On the issue of double taxation, the document explained that income earned abroad and brought into Nigeria by a non-resident is specifically exempt from tax, whether or not it was taxed abroad. Nigeria also maintains Double Taxation Agreements (DTAs) with several countries, and the new law ensures that where a DTA does not exist, unilateral relief will prevent the same income from being taxed twice.
The reforms further clarify that tax residency will be determined by the 183-day rule, meaning anyone physically present in Nigeria for up to 183 days within a 12-month period is considered tax resident.
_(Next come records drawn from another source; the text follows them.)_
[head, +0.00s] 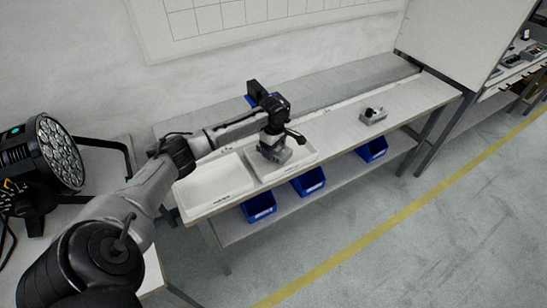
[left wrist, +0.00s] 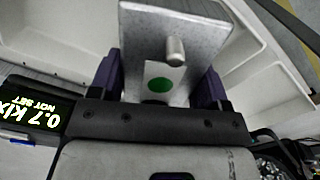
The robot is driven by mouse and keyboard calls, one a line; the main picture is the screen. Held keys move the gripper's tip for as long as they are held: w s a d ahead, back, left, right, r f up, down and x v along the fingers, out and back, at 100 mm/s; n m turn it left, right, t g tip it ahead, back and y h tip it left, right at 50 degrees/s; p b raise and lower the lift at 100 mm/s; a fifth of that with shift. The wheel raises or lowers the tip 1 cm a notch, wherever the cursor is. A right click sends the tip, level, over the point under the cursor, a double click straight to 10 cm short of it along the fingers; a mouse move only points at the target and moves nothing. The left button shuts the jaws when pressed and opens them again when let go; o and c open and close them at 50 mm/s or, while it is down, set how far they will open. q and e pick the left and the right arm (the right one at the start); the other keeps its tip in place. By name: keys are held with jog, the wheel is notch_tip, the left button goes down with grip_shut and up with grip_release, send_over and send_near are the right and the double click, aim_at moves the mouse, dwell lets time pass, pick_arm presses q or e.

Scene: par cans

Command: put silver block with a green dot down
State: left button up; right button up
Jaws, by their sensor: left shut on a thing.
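In the left wrist view, a silver block (left wrist: 200,40) with a green dot (left wrist: 159,85) on a white label and a short metal peg fills the space between my fingers. My left gripper (left wrist: 160,85) is shut on it. In the head view, my left gripper (head: 274,142) is over the right-hand white tray (head: 305,152) on the bench, with the silver block (head: 276,154) below it. I cannot tell whether the block touches the tray floor. My right gripper is in neither view.
A second white tray (head: 205,190) lies to the left. Another grey block (head: 374,116) stands on the bench (head: 415,98) to the right. Several blue bins (head: 308,181) sit on the shelf below. A round stage light (head: 55,152) is at the far left. A dark display (left wrist: 35,110) shows beside my wrist.

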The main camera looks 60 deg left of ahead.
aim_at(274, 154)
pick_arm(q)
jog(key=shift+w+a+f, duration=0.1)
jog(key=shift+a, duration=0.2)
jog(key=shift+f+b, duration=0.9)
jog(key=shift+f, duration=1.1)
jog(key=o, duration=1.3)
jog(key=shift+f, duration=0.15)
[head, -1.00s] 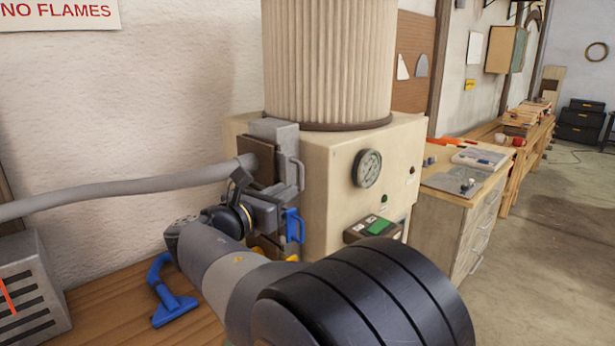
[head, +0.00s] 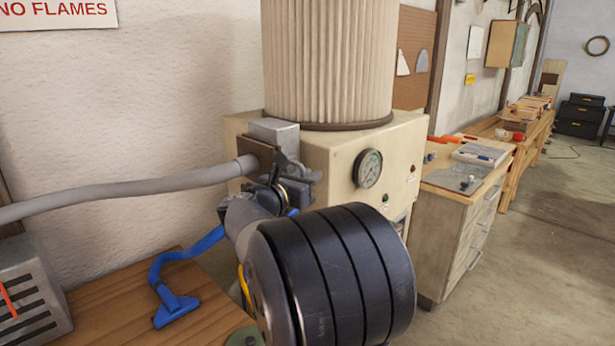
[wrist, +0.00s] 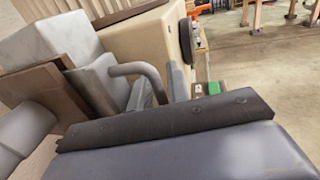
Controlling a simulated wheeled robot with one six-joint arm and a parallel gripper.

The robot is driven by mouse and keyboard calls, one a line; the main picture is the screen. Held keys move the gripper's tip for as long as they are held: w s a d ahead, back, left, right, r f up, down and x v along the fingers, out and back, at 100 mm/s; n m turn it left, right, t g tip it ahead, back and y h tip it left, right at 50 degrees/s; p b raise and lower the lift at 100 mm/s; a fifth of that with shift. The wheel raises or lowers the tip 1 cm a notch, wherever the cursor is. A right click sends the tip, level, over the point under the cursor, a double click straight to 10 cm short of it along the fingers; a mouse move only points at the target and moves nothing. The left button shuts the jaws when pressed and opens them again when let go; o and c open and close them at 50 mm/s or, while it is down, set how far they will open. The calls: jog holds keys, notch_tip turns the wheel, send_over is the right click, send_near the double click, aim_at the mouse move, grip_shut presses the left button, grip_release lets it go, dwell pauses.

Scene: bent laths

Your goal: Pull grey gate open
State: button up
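The grey gate (wrist: 92,92) is a flat upright plate at the left in the wrist view, beside a brown plate and a pale grey block. Its handle (wrist: 146,72) is a curved grey bar standing out from the plate. My gripper (wrist: 160,93) is at this handle, with one finger on each side of the bar. Whether the fingers press on it cannot be told. In the head view my gripper (head: 295,170) is in front of the gate, hiding most of it and the handle.
A grey hose (head: 120,190) runs left from the cream machine (head: 330,165), which carries a round gauge (head: 368,168). A blue hose with a nozzle (head: 175,308) lies on the wooden bench (head: 110,310) below. A drawer cabinet (head: 455,230) stands right; open floor lies beyond.

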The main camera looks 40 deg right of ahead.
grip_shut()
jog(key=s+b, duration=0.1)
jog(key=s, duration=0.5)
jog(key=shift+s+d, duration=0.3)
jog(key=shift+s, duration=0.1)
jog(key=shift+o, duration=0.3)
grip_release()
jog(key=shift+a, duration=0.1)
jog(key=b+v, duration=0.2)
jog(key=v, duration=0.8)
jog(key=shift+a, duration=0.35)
Non-residents will only pay tax on income derived from Nigeria, such as rent, dividends, or profits from Nigerian businesses.
For diaspora Nigerians, the committee emphasized that living abroad shields them from paying Nigerian tax on foreign employment or business income, regardless of dual citizenship status.
In terms of investments, the statement noted that income from Nigerian investments could either be exempt, subject to capital gains tax (CGT), or charged at a final withholding tax rate. Government bonds, including Sukuk, are fully tax-exempt, while CGT applies to property sales except owner-occupied homes. Shares are also exempt up to ₦150 million in proceeds or ₦10 million in gains annually.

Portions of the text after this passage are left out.